• **Task brief**: Scan the lines below for the string "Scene" and copy every one that has it.

• **Listing**:
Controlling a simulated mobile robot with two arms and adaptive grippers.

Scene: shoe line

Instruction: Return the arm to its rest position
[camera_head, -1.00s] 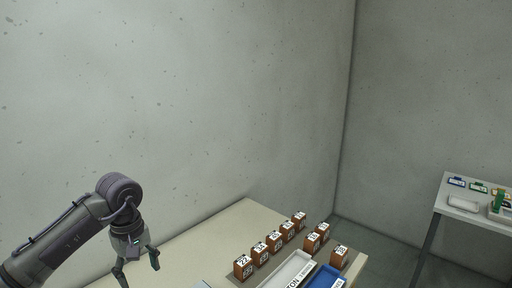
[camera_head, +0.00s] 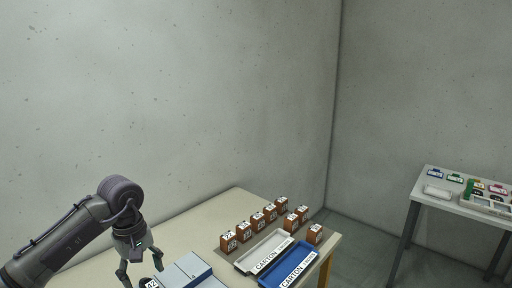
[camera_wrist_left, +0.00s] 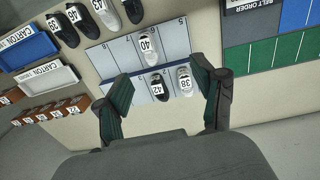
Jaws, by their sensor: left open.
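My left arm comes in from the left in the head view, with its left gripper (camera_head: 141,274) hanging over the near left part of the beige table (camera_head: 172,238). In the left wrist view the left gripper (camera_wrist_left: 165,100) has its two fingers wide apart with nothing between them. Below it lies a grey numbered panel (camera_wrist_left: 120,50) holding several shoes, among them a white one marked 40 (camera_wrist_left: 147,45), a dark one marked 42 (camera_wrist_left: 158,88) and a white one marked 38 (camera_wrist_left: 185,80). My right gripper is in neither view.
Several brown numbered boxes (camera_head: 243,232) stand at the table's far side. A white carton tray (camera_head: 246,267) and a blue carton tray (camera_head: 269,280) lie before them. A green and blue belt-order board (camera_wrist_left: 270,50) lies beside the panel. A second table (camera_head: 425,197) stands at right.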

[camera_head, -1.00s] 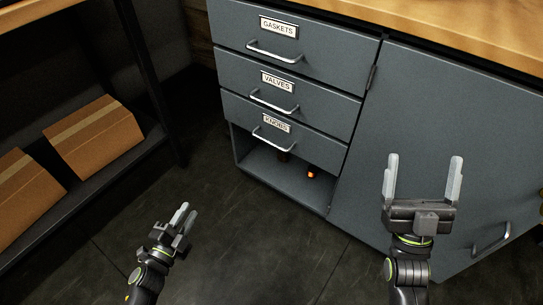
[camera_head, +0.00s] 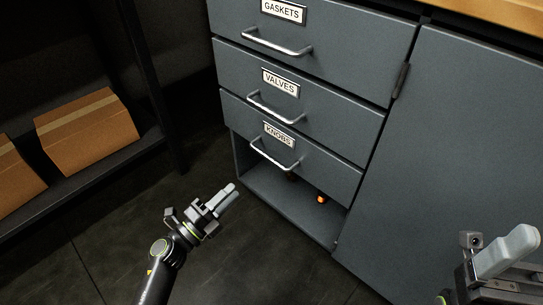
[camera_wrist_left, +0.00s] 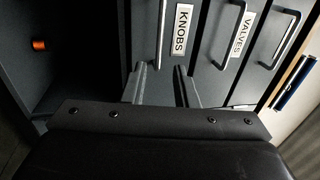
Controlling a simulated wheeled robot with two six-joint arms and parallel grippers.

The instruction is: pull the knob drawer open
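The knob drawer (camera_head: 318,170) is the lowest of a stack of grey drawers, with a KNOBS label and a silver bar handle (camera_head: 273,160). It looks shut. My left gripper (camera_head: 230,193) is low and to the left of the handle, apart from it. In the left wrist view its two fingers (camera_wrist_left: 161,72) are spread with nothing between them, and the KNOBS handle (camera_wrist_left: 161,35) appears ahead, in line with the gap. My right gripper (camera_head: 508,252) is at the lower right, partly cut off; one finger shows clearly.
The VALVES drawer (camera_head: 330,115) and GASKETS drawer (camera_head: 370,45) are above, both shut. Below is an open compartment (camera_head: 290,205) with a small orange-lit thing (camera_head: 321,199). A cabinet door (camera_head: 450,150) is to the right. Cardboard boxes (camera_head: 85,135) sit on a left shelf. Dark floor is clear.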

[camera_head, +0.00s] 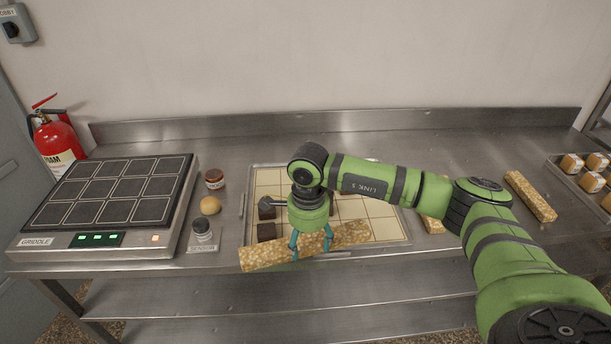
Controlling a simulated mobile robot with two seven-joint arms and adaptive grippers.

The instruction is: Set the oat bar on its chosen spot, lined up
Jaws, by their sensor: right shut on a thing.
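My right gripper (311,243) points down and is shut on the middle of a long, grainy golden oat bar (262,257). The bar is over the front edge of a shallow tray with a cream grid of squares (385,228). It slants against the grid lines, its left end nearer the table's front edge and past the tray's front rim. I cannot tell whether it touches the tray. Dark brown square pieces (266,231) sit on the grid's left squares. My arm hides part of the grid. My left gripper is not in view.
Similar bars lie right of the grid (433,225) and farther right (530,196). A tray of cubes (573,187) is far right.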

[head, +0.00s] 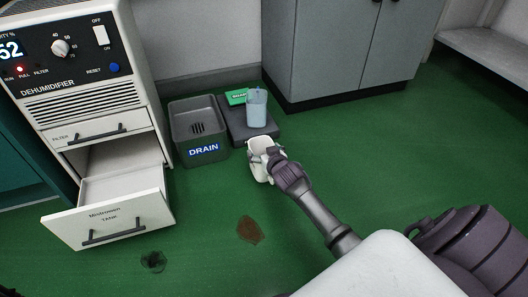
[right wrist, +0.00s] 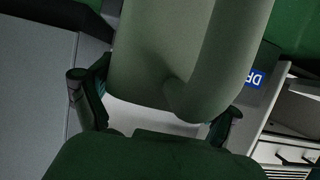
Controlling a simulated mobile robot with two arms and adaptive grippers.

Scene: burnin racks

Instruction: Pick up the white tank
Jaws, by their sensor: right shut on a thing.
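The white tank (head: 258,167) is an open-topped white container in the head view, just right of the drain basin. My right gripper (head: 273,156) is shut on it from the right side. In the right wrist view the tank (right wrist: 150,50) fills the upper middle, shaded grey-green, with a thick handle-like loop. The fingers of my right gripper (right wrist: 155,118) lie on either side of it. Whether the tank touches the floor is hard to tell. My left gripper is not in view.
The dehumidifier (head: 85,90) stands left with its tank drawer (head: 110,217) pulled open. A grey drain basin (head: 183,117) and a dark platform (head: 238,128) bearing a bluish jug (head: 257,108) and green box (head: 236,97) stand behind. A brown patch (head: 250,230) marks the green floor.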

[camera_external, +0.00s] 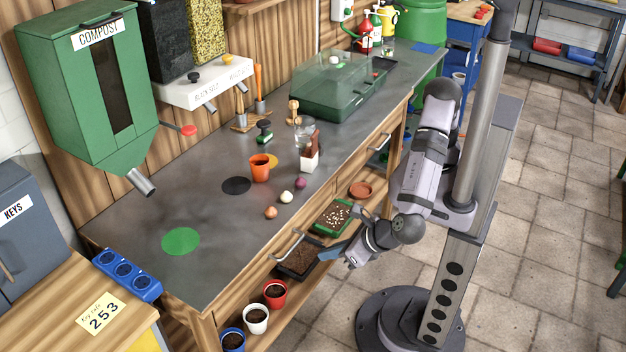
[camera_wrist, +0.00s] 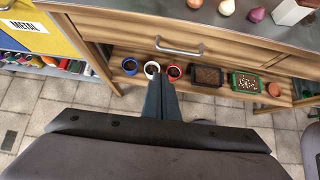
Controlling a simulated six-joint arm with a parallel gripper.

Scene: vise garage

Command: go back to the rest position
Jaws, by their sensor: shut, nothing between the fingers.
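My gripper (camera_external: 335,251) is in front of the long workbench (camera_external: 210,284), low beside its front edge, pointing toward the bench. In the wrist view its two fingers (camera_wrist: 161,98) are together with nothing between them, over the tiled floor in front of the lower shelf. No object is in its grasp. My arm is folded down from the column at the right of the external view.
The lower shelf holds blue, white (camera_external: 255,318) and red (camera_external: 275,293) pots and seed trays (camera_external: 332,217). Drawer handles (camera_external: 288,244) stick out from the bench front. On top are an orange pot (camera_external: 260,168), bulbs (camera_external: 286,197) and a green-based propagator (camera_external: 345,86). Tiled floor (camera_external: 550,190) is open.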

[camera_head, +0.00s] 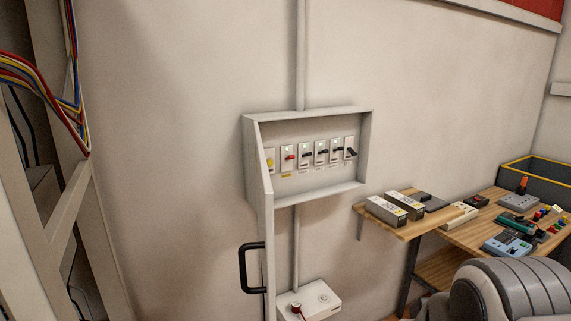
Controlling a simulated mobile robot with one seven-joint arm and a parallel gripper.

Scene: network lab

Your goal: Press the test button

• **Task output**:
Scene: shoe line
Scene: burnin racks
Scene: vise garage
Scene: network lab

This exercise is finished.